*TASK INSTRUCTIONS*
Give the listing again character for character, but drop the images.
________________
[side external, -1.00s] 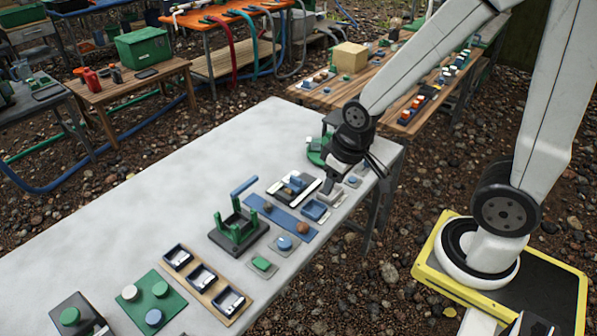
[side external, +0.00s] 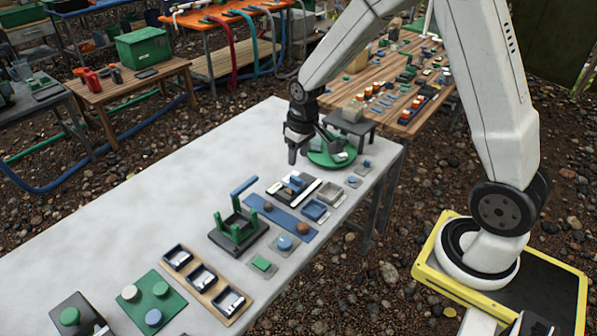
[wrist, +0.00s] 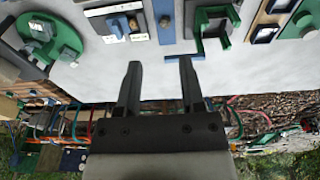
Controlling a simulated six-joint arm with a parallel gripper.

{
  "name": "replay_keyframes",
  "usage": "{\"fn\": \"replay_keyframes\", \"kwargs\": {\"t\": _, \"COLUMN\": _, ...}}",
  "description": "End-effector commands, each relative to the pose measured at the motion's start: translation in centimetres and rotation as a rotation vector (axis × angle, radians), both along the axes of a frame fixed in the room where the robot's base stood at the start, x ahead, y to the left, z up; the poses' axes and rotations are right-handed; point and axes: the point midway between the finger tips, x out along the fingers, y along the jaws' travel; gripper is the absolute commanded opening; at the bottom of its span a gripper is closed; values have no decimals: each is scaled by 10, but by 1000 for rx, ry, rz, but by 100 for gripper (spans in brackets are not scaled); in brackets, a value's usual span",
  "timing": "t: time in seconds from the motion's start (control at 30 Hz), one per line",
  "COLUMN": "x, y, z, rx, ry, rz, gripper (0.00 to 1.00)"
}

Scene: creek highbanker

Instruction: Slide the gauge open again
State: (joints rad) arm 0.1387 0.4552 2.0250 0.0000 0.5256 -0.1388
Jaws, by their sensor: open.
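The likely gauge (side external: 293,188) is a dark base with a white bar and a blue block on it. It lies on the pale table, right of the middle. In the wrist view the gauge (wrist: 128,24) is at the top, left of centre, with its blue part across the pale bar. I cannot tell how far its slider is open. My gripper (side external: 308,150) is above the table, up and right of the gauge in the side view, apart from it. In the wrist view my gripper (wrist: 160,72) is open, with nothing between its fingers.
A green round plate (side external: 333,158) is close beside my gripper. A blue strip (side external: 280,218), a blue bar (side external: 244,186) and a green-posted fixture (side external: 236,232) stand near the gauge. Several small trays and blocks line the near side. The table's far-left area (side external: 180,180) is clear.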

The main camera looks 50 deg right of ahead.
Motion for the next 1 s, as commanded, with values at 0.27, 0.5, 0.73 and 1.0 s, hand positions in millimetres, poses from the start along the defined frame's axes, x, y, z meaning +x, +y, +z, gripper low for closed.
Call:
________________
*OUTPUT FOR THIS TASK*
[side external, -1.00s] 
[side external, +0.00s] 
[wrist, +0.00s] 
Controlling a simulated six-joint arm with a parallel gripper.

{
  "name": "replay_keyframes",
  "usage": "{\"fn\": \"replay_keyframes\", \"kwargs\": {\"t\": _, \"COLUMN\": _, ...}}",
  "description": "End-effector commands, each relative to the pose measured at the motion's start: translation in centimetres and rotation as a rotation vector (axis × angle, radians), both along the axes of a frame fixed in the room where the robot's base stood at the start, x ahead, y to the left, z up; the poses' axes and rotations are right-handed; point and axes: the point midway between the finger tips, x out along the fingers, y along the jaws' travel; gripper is the absolute commanded opening; at the bottom of its span a gripper is closed; values have no decimals: each is scaled by 10, but by 1000 for rx, ry, rz, but by 100 for gripper (spans in brackets are not scaled); in brackets, a value's usual span",
  "timing": "t: time in seconds from the motion's start (control at 30 Hz), one per line",
  "COLUMN": "x, y, z, rx, ry, rz, gripper (0.00 to 1.00)"
}

Scene: creek highbanker

Instruction: Slide the gauge open again
State: (joints rad) arm 0.1387 0.4552 2.0250 0.0000 0.5256 -0.1388
Jaws, by their sensor: open.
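The likely gauge (side external: 293,188) is a dark base with a white bar and a blue block on it. It lies on the pale table, right of the middle. In the wrist view the gauge (wrist: 128,24) is at the top, left of centre, with its blue part across the pale bar. I cannot tell how far its slider is open. My gripper (side external: 308,150) is above the table, up and right of the gauge in the side view, apart from it. In the wrist view my gripper (wrist: 160,72) is open, with nothing between its fingers.
A green round plate (side external: 333,158) is close beside my gripper. A blue strip (side external: 280,218), a blue bar (side external: 244,186) and a green-posted fixture (side external: 236,232) stand near the gauge. Several small trays and blocks line the near side. The table's far-left area (side external: 180,180) is clear.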

The main camera looks 50 deg right of ahead.
Motion for the next 1 s, as commanded, with values at 0.27, 0.5, 0.73 and 1.0 s, hand positions in millimetres, poses from the start along the defined frame's axes, x, y, z meaning +x, +y, +z, gripper low for closed.
Call:

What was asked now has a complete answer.